The multibillionaire Hariri, who was a close friend and financial backer of President Chirac, was perceived in Beirut and Damascus as the main force behind the influential U.N. resolution no. 1559, which was passed last September after a Syrian-backed maneuver to extend the term in office of Hariri’s nemesis, Mr. Lahoud, violating Lebanon’s constitution.
Hariri was summoned to Syria at the time, and later expressed public opposition to the resolution. Shortly after his return, a Druze ally, Marwan Hamadi, a former Cabinet minister, was badly injured by a car bomb that at the time was universally described as a Syrian warning shot to Hariri.
At least 10 people were killed and more than 100 injured in yesterday’s explosion, which gouged a crater in the street 30 feet wide and 9 feet deep, shattered windows, and twisted metal window frames at a nearby British bank and the landmark Phoenicia Hotel, the Associated Press reported. More than 650 pounds of TNT was used in the bombing, according to security officials in Beirut.
Syria publicly condemned the assassination. A formerly unknown group, Support and Jihad in Syria and Lebanon, took responsibility, and the Lebanese information minister, Elie Ferzli, told CNN that a suspect with links to extremists was in custody. But many in the region pointed to Damascus.
“A small group could not have done this,” a former Lebanese prime minister, Michel Aoun, told the Sun by telephone from France. “I don’t know who has these systems, but you need government capabilities to do this.”
Rep. Eliot Engel, a Democrat of New York who was one of the sponsors of the Syrian Accountability Act, which threatens Damascus with sanctions unless it stops supporting terrorism and ends its occupation of Lebanon, agreed. “I would not be surprised if Syria is behind today’s bombing to release growing international pressure for it to withdraw completely from Lebanon,” he told the Sun.
France called for an international investigation. Mr. Chirac said in a statement that Hariri embodied “the indefatigable will of independence, freedom, and democracy.” Minutes before receiving the news, Mr. Chirac hosted the Israeli foreign minister, Silvan Shalom, telling him, “Syria has a negative influence over the democratization process of Lebanon,” according to the Israeli Web site Y-net.
The consensus in Jerusalem was that Syria has finally had enough of international pressure and Lebanese attempts to get Syria to withdraw the 30,000 troops stationed in the country. Mr. Hariri was “the bulwark for the anti-Syrian opposition,” a Knesset member with the dovish Labor Party and a former general, Ephraim Sneh, said. “Syria has never changed its tactics,” he told the Sun, pointing to a history of assassinations since the 1970s of Druze and Christian Lebanese leaders who strayed from the pro-Syrian line.

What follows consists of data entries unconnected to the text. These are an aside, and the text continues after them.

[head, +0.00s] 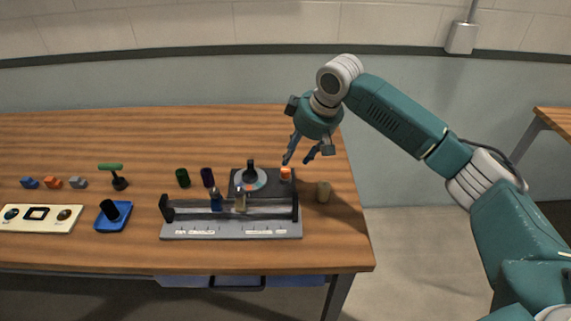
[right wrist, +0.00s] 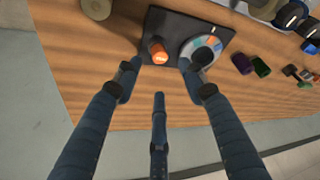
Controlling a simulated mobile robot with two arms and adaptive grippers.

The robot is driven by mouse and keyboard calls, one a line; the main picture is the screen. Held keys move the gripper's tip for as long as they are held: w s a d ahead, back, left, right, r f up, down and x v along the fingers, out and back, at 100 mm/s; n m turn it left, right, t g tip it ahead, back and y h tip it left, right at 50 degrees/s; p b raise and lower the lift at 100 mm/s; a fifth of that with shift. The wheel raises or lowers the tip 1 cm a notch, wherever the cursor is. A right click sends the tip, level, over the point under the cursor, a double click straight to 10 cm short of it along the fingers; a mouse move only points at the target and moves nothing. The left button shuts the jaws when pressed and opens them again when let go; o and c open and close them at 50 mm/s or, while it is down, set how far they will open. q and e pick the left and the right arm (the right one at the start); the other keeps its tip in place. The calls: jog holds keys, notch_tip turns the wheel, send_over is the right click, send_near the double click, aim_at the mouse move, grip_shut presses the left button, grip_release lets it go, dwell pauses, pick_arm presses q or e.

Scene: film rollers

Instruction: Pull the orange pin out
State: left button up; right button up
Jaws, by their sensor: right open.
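The orange pin (head: 286,173) stands at the right end of a dark plate (head: 236,186) that also bears a round dial (head: 250,179). In the right wrist view the orange pin (right wrist: 158,52) stands upright on the plate, beside the dial (right wrist: 203,50) with its coloured segments. My right gripper (head: 305,160) is open and empty above and slightly right of the pin. In the right wrist view its spread fingers (right wrist: 158,80) point toward the plate, with the pin between the two upper fingertips in the picture; I see no contact. My left gripper is not in view.
A grey rack (head: 230,229) with rollers stands in front of the plate. A tan cylinder (head: 323,191) stands right of it, near the table's right edge. Green (head: 183,177) and purple (head: 207,177) cylinders stand to the left. The table's back is clear.

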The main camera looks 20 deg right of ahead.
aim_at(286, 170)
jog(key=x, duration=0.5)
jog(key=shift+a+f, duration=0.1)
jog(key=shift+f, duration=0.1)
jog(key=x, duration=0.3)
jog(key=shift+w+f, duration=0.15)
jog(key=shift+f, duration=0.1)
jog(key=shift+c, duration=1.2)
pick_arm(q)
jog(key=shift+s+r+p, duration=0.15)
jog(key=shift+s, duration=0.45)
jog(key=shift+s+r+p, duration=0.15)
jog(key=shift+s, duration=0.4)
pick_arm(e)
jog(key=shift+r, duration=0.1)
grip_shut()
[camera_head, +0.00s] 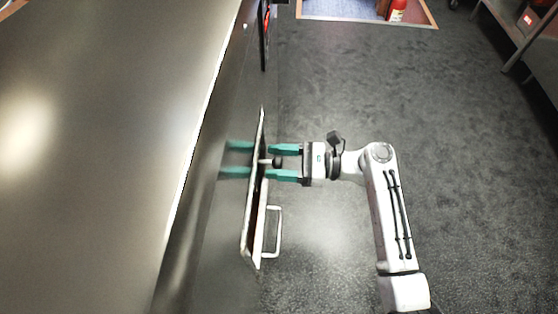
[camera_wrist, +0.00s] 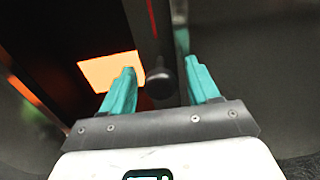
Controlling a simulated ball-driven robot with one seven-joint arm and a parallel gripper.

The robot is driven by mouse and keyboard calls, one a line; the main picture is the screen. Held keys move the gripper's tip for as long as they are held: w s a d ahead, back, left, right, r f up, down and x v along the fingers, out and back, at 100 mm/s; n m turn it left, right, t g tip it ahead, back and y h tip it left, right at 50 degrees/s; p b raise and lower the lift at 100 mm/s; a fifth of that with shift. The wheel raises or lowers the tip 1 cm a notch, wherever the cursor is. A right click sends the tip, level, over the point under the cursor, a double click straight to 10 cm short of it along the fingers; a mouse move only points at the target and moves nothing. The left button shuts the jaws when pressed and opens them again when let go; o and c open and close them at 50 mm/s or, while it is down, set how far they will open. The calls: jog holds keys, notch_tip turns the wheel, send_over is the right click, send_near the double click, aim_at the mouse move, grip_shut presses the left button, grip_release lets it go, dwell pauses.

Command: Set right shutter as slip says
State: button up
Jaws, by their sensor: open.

Hariri’s decision to finally join up with Mr. Jumblatt and Cardinal Safir was seen by many in Lebanon as the main trigger for the assassination. “Hariri made up his mind in the last day or two,” the president of the pro-democracy group United States Committee for a Free Lebanon, Ziad Abdelnour, told the Sun.
He described the group of Druze and Christians, which along with Hariri, a Sunni, publicly supported resolution 1559, pushed for the Lebanese army to take over the southern part of the country, now occupied by the terrorist group Hezbollah, and eventually planned to negotiate with Israel as well. The agenda, he said, was reflective of the growing anti-Syrian mood in the country.
“They decided to team up for true independence of Lebanon,” Mr. Abdelnour said, adding that the move was strongly backed by Washington, Paris, and Riyadh. “Hariri was a major catalyst for change, and the Syrians decided to spoil everything for the Americans.”
At the Security Council, an American-French draft statement was circulated yesterday and is expected to pass today. It denounced the assassination, “which took place in the context of on going effort by the people of Lebanon to solidify Lebanon’s democracy, including the upcoming general election.” It also called on Secretary-General Annan to make a report “urgently.”
Washington yesterday indicated that the statement may not be the last act of the council. A White House spokesman, Scott McClellan, said America “will consult with other governments in the region and on the Security Council” about measures to punish those responsible, and also “to end the use of violence and intimidation against the Lebanese people, and to restore Lebanon’s independence, sovereignty, and democracy by freeing it from foreign occupation.”
Secretary of State Rice spoke with Mr. Annan on the telephone, discussing ways to implement resolution 1559. Recently, the secretary-general nominated his longtime Middle East envoy, Terje Roed-Larsen, as his representative to implement the resolution. Mr. Larsen, in fact, left Damascus and Beirut only last Friday.
A retired U.N. official, Samir Sanbar, who keeps close ties at Turtle Bay and in his native Lebanon, said he believed it was that resolution that worried the Syrians more than anything.
“It was his foreign ties,” he said of Hariri, explaining the possible motive for the assassination. He said that Syria has a tight grip over Lebanon’s internal political forces. What it was mostly concerned about were players who can mobilize the outside world to add pressure. The Hariri assassination, he added, was meant as a signal to others.
The congressional Syrian Responsibility Act was also viewed as menacing by Syria, and its backers were adamant that they would not weaken. “Such acts of violence are calculated to violate the spread of free and democratic ideas,” Senator Santorum, a Republican of Pennsylvania who was one of the first sponsors of the legislation, told the Sun.
“The world must not take the bait,” added Mr. Engel. “We have to keep the pressure on. It’s time for Syria to get out of Lebanon.”
Mr. Abdelnour, who advocates a strong American line against Syria, compared Mr. Assad to Saddam Hussein. “You can’t get rid of one Baath regime and leave the other intact,” he said.